After the resignation of Durk Jager in 2000, A.G. Lafley took the helm of a struggling Procter & Gamble (P&G). Lafley’s long career in marketing had taught him how to glean insights by listening to P&G’s customers. Now he sought to do the same by listening to P&G’s employees.
Although senior managers were considering several new business initiatives at the time, P&G’s employees felt something different was needed. They wanted a renewed commitment to marketing, more time to listen to customers, the results of programs to determine rewards rather than the quantity of programs launched and more disciplined market planning. And in a little more than two years after taking over from Jager, Lafley restored P&G to profitability.
Lafley turned P&G around in part because he increased the cultural element I describe as voice. The expanded term for this element is knowledge flow. Since leaders who increase knowledge flow within their organizations benefit from it and those who don’t risk failure, you might ask what you can do to ensure that knowledge flow is maximized in your company. The following are several steps I recommend.
Hold ongoing knowledge-flow sessions. Leaders stimulate knowledge flow by regularly holding sessions with employees in which they share information about important issues facing the organization and near-term action plans they are considering. Key to its success is an environment in which participants feel safe to share their ideas and opinions.

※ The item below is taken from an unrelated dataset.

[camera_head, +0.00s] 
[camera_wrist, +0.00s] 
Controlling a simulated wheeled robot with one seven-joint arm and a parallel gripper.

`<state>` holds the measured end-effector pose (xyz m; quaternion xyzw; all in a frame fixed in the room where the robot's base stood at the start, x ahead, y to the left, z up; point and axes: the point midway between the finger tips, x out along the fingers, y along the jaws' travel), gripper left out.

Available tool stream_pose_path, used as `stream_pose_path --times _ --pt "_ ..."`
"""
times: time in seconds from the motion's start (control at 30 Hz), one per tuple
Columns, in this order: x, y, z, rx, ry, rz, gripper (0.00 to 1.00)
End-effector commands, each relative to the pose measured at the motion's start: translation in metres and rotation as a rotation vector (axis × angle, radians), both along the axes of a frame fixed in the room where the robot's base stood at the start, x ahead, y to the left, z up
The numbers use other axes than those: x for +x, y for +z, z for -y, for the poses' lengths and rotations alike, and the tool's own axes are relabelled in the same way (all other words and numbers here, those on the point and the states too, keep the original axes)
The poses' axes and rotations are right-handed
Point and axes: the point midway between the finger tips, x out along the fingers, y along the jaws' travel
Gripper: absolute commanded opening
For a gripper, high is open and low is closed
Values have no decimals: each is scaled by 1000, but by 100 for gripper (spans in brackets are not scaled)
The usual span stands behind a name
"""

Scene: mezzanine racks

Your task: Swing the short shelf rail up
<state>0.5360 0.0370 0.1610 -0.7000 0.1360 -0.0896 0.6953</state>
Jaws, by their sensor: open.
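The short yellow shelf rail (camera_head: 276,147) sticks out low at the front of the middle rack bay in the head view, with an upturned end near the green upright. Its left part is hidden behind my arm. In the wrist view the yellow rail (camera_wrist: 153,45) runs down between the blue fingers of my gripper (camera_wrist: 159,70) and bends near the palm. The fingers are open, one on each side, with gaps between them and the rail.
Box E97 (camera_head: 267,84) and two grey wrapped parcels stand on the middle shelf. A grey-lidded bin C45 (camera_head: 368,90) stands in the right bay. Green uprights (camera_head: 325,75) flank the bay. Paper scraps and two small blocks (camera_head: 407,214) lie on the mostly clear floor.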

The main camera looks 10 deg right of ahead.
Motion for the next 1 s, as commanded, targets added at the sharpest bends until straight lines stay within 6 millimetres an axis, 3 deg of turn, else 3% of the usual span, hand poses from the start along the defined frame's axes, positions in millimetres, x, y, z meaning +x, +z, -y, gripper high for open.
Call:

Use your intranet to make information easily accessible. The benefit of making information widely available will far outweigh the risk of information leaking to external sources. Leaders will gain from having more knowledgeable employees who feel that leaders respect, value and trust them enough to make important information available to them.
Promote a culture of responsiveness. McKinsey Company has an informal rule that everyone should return telephone calls within twenty-four hours. It enables a person who needs knowledge to identify someone who might hold it, contact him and have a response within twenty-four hours.
Ask people to be inquisitive. Better-informed employees are more likely to identify critical pieces of information to solve business problems and spot opportunities. Leaders should ask employees to seek to understand their business, client attitudes and competitors’ actions so that they can bring informed dissent to the organization’s decision-making process.
Encourage external awareness. Leaders will benefit by encouraging employees to consider what external knowledge might be valuable and to seek it out. This practice will help protect the company from new offerings that change your industry’s paradigm..
Increase the diversity of participants. People with diverse knowledge, experiences, abilities, thinking styles and temperaments see things differently. Leaders can improve the creativity in a group’s problem identification and solution seeking by including people with diverse backgrounds.
Seek other views and reward those with the courage to speak up. Leaders must encourage employees to express their points of view, especially when they see things in a different light from leaders or the majority of their colleagues.
Promote a culture of experimentation. Great leaders have embraced experimentation as the way to find ideas that turn out to be the most effective in practice. By creating pilot projects to test new ideas, leaders benefit from the additional knowledge brought by experience.
Safeguard relational connections. It is important in all communications to be sensitive to the feelings of other people. Politely asking someone to do something is preferable to giving orders. Using a respectful tone is better than talking down to someone.